Os ministros se comprometeram a demover o presidente da ideia e que retornou ao Ministério da Justiça ‘na esperança da questão ser solucionada’. À tarde, após a imprensa noticiar o atrito entre Moro e Bolsonaro e seu ultimato ao governo, o ministro Luiz Eduardo Ramos ligou para saber ‘se seria possível uma solução intermediária’, citando os nomes de Fabiano Bordignon ou Disney Rosseti.

Antes de dar uma resposta definitiva, Moro disse que procuraria Valeixo, que concordou com o nome de seu número dois, Disney Rosseti, para assumir o cargo. Moro então retornou a Ramos, afirmando que essa seria a única mudança e que não concordava com trocas no comando da PF do Rio. O ministro palaciano ‘ficou de levar a questão para o presidente’ e dar um retorno, que não veio.

Quando a notícia da exoneração de Valeixo foi publicada na noite do dia 23 de abril, Moro questionou Ramos sobre o caso, que alegou não ter informações oficiais. A saída de Valeixo foi confirmada durante a madrugada, quando da publicação da exoneração no Diário Oficial da União – ‘o que tornou irreversível’ a demissão de Moro.

Moro frisou, à PF, que não assinou o decreto que exonera Valeixo e que não passou por ele nenhum pedido escrito ou formal do ex-diretor-geral pedindo demissão. Segundo Moro, Valeixo o contou que teria recebido ligação do Planalto informando que ele seria demitido no dia seguinte, e foi perguntado se poderia ser ‘a pedido’.

Durante o depoimento, Moro explicou que após o decreto com a exoneração de Valeixo tornar ‘irreversível’ sua permanência no governo, decidiu prestar as declarações no seu pronunciamento público para esclarecer as circunstâncias de seu pedido de demissão.

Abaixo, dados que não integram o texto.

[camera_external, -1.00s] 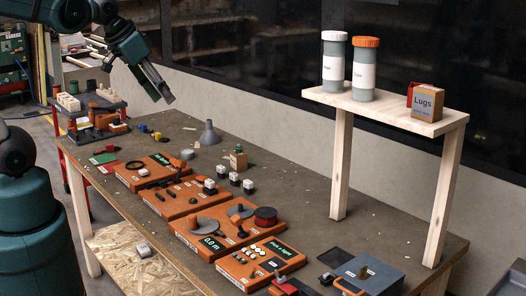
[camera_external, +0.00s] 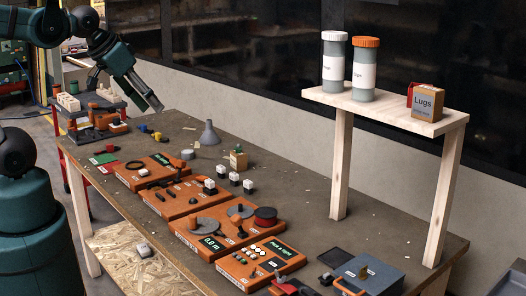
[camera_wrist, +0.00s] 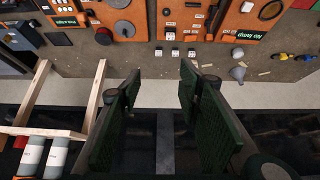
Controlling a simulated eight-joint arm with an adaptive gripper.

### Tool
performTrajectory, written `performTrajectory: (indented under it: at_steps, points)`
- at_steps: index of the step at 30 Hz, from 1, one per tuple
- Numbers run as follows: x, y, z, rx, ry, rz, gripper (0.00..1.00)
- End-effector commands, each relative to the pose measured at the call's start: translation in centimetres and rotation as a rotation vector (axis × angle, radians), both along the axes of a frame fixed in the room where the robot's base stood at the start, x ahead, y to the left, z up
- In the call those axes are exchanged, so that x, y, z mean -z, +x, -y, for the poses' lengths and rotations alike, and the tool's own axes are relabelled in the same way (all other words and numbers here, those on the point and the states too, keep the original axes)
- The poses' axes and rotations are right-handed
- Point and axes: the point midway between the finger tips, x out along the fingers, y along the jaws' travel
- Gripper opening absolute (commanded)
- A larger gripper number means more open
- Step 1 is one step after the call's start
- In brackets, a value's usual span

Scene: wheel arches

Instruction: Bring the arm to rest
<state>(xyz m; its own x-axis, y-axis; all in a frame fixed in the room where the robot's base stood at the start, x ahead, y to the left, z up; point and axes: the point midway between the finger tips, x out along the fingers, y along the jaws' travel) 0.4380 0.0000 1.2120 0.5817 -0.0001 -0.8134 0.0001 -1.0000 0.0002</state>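My gripper (camera_external: 157,106) hangs in the air above the far left part of the workbench (camera_external: 300,190), pointing down and to the right. In the wrist view its two dark green fingers (camera_wrist: 160,90) stand apart with nothing between them. The grey floor strip and wall show through the gap. The gripper touches nothing that I can see.
Orange tool boards (camera_external: 205,225) lie along the bench. A wooden shelf (camera_external: 400,110) on the right holds two jars (camera_external: 363,72) and a Lugs box (camera_external: 426,103). A small rack (camera_external: 95,110) stands at the far left.

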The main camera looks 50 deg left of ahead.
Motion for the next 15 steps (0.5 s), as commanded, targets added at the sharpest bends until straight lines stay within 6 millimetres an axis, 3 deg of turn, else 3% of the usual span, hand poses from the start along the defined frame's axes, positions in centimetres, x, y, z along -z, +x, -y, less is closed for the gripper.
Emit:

O ex-ministro disse à PF que ‘narrou fatos verdadeiros, mas, em nenhum momento, afirmou que o Presidente da República teria praticado um crime e que essa avaliação cabe às instituições competentes’.

No entendimento do ex-juiz da Lava Jato, havia ‘desvio de finalidade’ na demissão de Valeixo, seguida posteriormente pela nomeação de Alexandre Ramagem, pessoa próxima à família Bolsonaro, e as trocas de superintendentes regionais da PF.

“Tudo isso sem causa e que viabilizaria ao Presidente da República interagir diretamente com esses nomeados para colher, como admitido pelo próprio presidente, o que ele chamava de relatórios de inteligência, como também admitido pelo próprio presidente”, disse Moro.

O ex-ministro afirmou que Bolsonaro, em pronunciamento na tarde do dia 24 de abril, após seu anuncio de demissão, ‘não esclareceu o motivo pelo qual realizaria essas substituições’.

Sérgio Moro rebateu as acusações de que teria ‘obstruído’ as apurações do caso Adélio Bispo, que ainda investigam se houve suposto mandante do atentado contra o presidente, em setembro de 2018. O primeiro inquérito apontou que o esfaqueador agiu sozinho. Um segundo está travado na Justiça devido à liminar que impede a análise do advogado Zanone Oliveira, que defendeu Adélio no caso.

Segundo Moro, a Polícia Federal de Minas fez ‘um amplo trabalho de investigação e isso foi mostrado ao presidente ainda no primeiro semestre do ano de 2019’. As informações foram repassadas em reunião no Palácio do Planalto com a presença do ex-ministro, Maurício Valeixo, o superintendente da PF em Minas e delegados responsáveis pelo caso.

As informações deste caso, excepcionalmente, foram repassadas à Bolsonaro devido à sua condição de vítima e por ser um caso de Segurança Nacional. Moro relatou que o presidente tinha ‘pleno conhecimento’ que as investigações sobre supostos mandantes do crime estavam travadas por ‘óbice judicial’ e que, sem a conclusão das apurações, ‘não é possível concluir se Adélio agiu ou não sozinho’.

Ao contrário do que acusou Bolsonaro, Moro disse que ‘jamais obstruiu essa investigação’. Ao contrário, o ex-ministro alega que pediu ‘máximo empenho’ da Polícia Federal na investigação e informou a Advocacia-Geral da União, então chefiada por André Mendonça, que ingressasse na ação judicial que bloqueia a quebra do sigilo do ex-advogado de Adélio. O caso está no STF.

Segundo Moro, as requisições foram feitas ‘não pelo interesse pessoal do presidente, mas também pelas questões relacionadas à Segurança Nacional’.